Excess reagent remaining (H₂O):
- Moles remaining = $n(H2O) - n(Li2O) = 4.44 - 2.18 \approx 2.26\ \text{mol}$
- Mass remaining = $m(H_2O,excess) = 2.26\ \text{mol} \times 18.015\ \text{g/mol} \approx 40.8\ \text{g}.$
Amount of LiOH produced:
- From the equation, 1 Li₂O yields 2 LiOH. So
  $n(LiOH) = 2 \times n(Li_2O) = 2 \times 2.18 \approx 4.36\ \text{mol}.$
- Mass of LiOH produced:
  $m(LiOH) = n(LiOH) \times M(LiOH) \approx 4.36\ \text{mol} \times 23.95\ \text{g/mol} \approx 104.4\ \text{g}.$
Summary: Li₂O is the limiting reagent; ~40.8 g of H₂O remain in excess; ~104.4 g of LiOH can be produced.

Always start with a balanced equation and read the question to see what amounts are given (moles vs grams).
Convert grams to moles before comparing to stoichiometric ratios.

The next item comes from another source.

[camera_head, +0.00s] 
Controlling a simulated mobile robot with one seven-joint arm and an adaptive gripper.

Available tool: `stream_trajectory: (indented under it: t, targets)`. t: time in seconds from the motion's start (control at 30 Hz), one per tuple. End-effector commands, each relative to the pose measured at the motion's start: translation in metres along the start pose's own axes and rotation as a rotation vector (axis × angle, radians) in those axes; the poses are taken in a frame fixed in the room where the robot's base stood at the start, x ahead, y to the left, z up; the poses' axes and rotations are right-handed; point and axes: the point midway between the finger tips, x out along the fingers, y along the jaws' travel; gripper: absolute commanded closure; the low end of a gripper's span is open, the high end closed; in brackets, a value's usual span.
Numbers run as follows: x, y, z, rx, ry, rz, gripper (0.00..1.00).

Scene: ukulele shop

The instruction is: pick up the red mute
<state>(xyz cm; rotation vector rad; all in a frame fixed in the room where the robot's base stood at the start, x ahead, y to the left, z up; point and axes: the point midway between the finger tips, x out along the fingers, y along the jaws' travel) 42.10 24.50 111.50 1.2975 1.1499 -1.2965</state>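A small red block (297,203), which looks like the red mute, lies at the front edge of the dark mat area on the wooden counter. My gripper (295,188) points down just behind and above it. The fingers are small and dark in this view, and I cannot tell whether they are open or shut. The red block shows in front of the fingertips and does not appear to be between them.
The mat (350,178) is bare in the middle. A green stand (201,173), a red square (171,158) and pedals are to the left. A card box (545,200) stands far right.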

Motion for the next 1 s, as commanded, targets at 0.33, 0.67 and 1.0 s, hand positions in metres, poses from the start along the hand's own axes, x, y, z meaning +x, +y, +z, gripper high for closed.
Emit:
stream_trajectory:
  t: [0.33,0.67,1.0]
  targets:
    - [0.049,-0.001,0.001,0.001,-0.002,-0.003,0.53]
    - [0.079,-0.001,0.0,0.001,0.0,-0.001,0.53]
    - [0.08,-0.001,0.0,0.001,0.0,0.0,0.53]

The limiting reagent determines the maximum amount of product that can be formed.
The excess reagent is what remains after the reaction goes to completion with the limiting reagent.
The total product amount is computed from the mole ratio tied to the limiting reagent, not the total amount of all reactants.

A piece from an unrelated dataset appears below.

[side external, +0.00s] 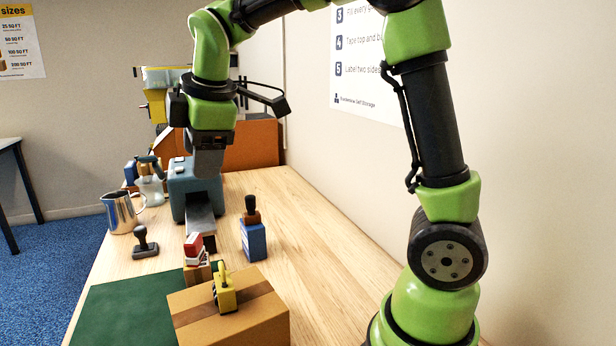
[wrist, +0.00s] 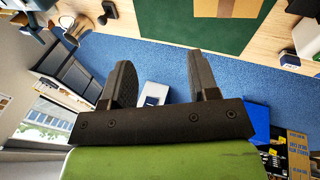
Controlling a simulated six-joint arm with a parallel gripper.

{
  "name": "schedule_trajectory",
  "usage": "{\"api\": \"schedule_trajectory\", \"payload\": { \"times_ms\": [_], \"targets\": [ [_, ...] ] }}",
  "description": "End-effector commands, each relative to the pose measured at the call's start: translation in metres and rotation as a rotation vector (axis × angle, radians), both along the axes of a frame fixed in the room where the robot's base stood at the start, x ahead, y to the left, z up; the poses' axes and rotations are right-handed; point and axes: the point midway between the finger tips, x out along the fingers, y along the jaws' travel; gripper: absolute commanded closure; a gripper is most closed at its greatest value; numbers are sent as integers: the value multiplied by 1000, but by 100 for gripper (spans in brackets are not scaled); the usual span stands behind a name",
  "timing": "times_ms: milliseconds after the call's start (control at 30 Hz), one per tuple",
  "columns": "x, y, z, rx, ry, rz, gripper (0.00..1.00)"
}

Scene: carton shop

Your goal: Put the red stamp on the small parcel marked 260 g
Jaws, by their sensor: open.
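The red stamp (side external: 193,246), red with a white lower part, sits on top of a small brown parcel (side external: 198,272) in the side view. I cannot read any weight mark on this parcel, so I cannot tell which one is marked 260 g. My gripper (side external: 207,170) points down, above and behind the red stamp, close to a teal machine. In the wrist view my gripper (wrist: 160,65) has its two fingers well apart, with nothing between them. The red stamp cannot be made out in the wrist view.
A larger carton (side external: 255,320) bears a yellow tape dispenser (side external: 226,290). A green mat (side external: 125,310) lies left of it. A black stamp (side external: 145,245), a metal pitcher (side external: 119,213), the teal machine (side external: 180,190) and a blue box (side external: 253,242) stand around. The table's right side is clear.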

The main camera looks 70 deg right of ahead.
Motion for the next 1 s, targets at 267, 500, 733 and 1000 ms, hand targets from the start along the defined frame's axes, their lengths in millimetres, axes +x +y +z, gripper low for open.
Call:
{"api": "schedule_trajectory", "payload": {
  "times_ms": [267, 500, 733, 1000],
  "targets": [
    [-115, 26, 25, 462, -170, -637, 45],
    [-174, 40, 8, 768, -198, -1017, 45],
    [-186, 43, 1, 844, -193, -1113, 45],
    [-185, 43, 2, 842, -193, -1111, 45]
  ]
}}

Practical implications: in real-world processes, controlling feed ratios affects yield, cost, and waste; nitrogen is often assumed in excess due to its abundance in air, while other reactants may be the limiting ones depending on supply and purity.

Balanced reaction general form: $aA + bB \rightarrow \text{products}$
Limiting condition check: compare $\frac{nA}{a}$ and $\frac{nB}{b}$ ; the smaller value indicates the limiting reagent.
Product amount from limiting reagent (when the limiting reactant is A): $n{Product} = \left( \frac{\text{stoich coefficient of Product with A}}{a} \right) \times nA^{(lim)}$
Excess reagent remaining (if B is excess): $nB^{\text{remaining}} = nB^{(initial)} - \left( \frac{b}{a} \times n_A^{(lim)} \right)$
Mass from moles: $m = n \times M$
Use accurate molar masses for precise calculations; approximate values are fine for quick checks.